◆ **Problem description**
Print the range of lines that opens with the line containing "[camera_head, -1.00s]" and closes with the last line of the listing. Include both ends; print nothing more.

◆ **Raw data**
********
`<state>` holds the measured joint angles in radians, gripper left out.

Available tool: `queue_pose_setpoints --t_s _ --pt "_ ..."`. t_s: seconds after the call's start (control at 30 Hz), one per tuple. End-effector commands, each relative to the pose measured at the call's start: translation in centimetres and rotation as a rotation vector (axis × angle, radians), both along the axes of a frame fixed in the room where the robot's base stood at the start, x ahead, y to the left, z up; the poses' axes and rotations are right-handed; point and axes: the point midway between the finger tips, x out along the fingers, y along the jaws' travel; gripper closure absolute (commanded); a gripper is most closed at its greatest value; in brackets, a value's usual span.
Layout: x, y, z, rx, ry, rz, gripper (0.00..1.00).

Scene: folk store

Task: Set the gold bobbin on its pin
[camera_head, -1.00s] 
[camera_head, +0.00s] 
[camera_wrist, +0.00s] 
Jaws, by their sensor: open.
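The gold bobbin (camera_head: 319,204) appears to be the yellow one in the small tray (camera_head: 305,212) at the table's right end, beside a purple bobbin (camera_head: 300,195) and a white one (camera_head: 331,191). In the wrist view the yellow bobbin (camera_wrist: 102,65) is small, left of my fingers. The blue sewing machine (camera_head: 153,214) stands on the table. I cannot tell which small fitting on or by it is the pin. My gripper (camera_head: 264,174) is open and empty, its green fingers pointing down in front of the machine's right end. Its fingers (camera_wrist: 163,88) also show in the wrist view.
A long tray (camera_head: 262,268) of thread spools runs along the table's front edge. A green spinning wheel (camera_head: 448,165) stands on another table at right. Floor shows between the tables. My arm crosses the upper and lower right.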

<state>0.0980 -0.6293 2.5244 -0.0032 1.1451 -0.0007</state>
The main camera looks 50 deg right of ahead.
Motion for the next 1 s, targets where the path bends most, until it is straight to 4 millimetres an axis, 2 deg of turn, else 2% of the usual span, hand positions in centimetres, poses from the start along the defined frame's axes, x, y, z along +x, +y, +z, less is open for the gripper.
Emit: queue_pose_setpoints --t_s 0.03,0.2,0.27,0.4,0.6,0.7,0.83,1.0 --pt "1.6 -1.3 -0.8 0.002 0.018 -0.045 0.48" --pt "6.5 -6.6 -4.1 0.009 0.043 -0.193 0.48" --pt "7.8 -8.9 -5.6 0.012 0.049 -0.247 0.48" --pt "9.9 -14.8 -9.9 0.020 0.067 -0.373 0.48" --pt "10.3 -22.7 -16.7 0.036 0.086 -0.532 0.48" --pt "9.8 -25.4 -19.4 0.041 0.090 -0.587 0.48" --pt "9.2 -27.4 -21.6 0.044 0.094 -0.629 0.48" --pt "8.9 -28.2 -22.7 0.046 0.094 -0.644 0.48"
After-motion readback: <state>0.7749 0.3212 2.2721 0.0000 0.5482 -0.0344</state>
********
◆ **The completed task**
[camera_head, -1.00s] 
[camera_head, +0.00s] 
[camera_wrist, +0.00s] 
Jaws, by their sensor: open.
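The gold bobbin (camera_head: 319,204) appears to be the yellow one in the small tray (camera_head: 305,212) at the table's right end, beside a purple bobbin (camera_head: 300,195) and a white one (camera_head: 331,191). In the wrist view the yellow bobbin (camera_wrist: 102,65) is small, left of my fingers. The blue sewing machine (camera_head: 153,214) stands on the table. I cannot tell which small fitting on or by it is the pin. My gripper (camera_head: 264,174) is open and empty, its green fingers pointing down in front of the machine's right end. Its fingers (camera_wrist: 163,88) also show in the wrist view.
A long tray (camera_head: 262,268) of thread spools runs along the table's front edge. A green spinning wheel (camera_head: 448,165) stands on another table at right. Floor shows between the tables. My arm crosses the upper and lower right.

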<state>0.0980 -0.6293 2.5244 -0.0032 1.1451 -0.0007</state>
The main camera looks 50 deg right of ahead.
Motion for the next 1 s, targets where the path bends most, until it is straight to 4 millimetres an axis, 2 deg of turn, else 2% of the usual span, hand positions in centimetres, poses from the start along the defined frame's axes, x, y, z along +x, +y, +z, less is open for the gripper.
Emit: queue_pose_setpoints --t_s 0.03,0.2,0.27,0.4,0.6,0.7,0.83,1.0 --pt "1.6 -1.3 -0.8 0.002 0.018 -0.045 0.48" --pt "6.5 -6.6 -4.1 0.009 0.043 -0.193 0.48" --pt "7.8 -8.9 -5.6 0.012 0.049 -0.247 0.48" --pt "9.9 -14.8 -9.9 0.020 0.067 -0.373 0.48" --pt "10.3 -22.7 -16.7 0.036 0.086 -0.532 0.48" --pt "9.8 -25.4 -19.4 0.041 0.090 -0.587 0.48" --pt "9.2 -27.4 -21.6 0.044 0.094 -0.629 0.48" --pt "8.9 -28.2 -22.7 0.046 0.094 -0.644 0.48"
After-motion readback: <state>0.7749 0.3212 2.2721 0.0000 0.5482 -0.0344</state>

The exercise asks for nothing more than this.